Data:

----

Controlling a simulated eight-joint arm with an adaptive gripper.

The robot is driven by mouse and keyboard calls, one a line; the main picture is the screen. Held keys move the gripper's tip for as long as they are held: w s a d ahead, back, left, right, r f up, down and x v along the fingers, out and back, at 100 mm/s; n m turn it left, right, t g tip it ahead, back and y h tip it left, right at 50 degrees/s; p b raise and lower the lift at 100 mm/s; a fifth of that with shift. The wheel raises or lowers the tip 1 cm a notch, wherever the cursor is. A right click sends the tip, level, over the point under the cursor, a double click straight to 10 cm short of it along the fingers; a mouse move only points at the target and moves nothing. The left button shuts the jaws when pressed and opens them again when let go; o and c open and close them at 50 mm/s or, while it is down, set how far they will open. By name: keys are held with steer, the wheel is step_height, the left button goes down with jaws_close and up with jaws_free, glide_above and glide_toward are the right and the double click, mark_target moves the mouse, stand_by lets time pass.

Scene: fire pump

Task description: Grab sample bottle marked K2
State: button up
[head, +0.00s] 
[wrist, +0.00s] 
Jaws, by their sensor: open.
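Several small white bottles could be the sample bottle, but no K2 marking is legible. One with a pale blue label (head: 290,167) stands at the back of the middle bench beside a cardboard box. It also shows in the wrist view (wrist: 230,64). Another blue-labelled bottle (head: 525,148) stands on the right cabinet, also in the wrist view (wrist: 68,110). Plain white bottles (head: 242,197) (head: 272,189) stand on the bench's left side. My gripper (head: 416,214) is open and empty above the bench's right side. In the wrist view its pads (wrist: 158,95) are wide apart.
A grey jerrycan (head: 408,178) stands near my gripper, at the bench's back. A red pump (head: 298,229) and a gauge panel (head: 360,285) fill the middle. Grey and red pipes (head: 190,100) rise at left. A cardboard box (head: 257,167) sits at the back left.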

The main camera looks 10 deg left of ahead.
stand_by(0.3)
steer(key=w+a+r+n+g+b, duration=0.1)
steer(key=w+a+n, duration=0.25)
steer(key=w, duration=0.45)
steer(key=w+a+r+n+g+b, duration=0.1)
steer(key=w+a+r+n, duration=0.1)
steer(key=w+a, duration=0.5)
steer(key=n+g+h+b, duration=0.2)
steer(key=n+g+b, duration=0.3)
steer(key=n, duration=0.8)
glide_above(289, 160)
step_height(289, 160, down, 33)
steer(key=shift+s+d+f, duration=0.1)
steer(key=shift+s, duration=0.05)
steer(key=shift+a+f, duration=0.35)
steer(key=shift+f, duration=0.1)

----

Stated task: Output the whole listing above again, word for word.

Task response:
Controlling a simulated eight-joint arm with an adaptive gripper.

The robot is driven by mouse and keyboard calls, one a line; the main picture is the screen. Held keys move the gripper's tip for as long as they are held: w s a d ahead, back, left, right, r f up, down and x v along the fingers, out and back, at 100 mm/s; n m turn it left, right, t g tip it ahead, back and y h tip it left, right at 50 degrees/s; p b raise and lower the lift at 100 mm/s; a fifth of that with shift. The wheel raises or lowers the tip 1 cm a notch, wherever the cursor is. A right click sends the tip, level, over the point under the cursor, a double click straight to 10 cm short of it along the fingers; a mouse move only points at the target and moves nothing. The left button shuts the jaws when pressed and opens them again when let go; o and c open and close them at 50 mm/s or, while it is down, set how far they will open. By name: keys are held with steer, the wheel is step_height, the left button goes down with jaws_close and up with jaws_free, glide_above and glide_toward are the right and the double click, mark_target moves the mouse, stand_by lets time pass.

Scene: fire pump

Task description: Grab sample bottle marked K2
State: button up
[head, +0.00s] 
[wrist, +0.00s] 
Jaws, by their sensor: open.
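Several small white bottles could be the sample bottle, but no K2 marking is legible. One with a pale blue label (head: 290,167) stands at the back of the middle bench beside a cardboard box. It also shows in the wrist view (wrist: 230,64). Another blue-labelled bottle (head: 525,148) stands on the right cabinet, also in the wrist view (wrist: 68,110). Plain white bottles (head: 242,197) (head: 272,189) stand on the bench's left side. My gripper (head: 416,214) is open and empty above the bench's right side. In the wrist view its pads (wrist: 158,95) are wide apart.
A grey jerrycan (head: 408,178) stands near my gripper, at the bench's back. A red pump (head: 298,229) and a gauge panel (head: 360,285) fill the middle. Grey and red pipes (head: 190,100) rise at left. A cardboard box (head: 257,167) sits at the back left.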

The main camera looks 10 deg left of ahead.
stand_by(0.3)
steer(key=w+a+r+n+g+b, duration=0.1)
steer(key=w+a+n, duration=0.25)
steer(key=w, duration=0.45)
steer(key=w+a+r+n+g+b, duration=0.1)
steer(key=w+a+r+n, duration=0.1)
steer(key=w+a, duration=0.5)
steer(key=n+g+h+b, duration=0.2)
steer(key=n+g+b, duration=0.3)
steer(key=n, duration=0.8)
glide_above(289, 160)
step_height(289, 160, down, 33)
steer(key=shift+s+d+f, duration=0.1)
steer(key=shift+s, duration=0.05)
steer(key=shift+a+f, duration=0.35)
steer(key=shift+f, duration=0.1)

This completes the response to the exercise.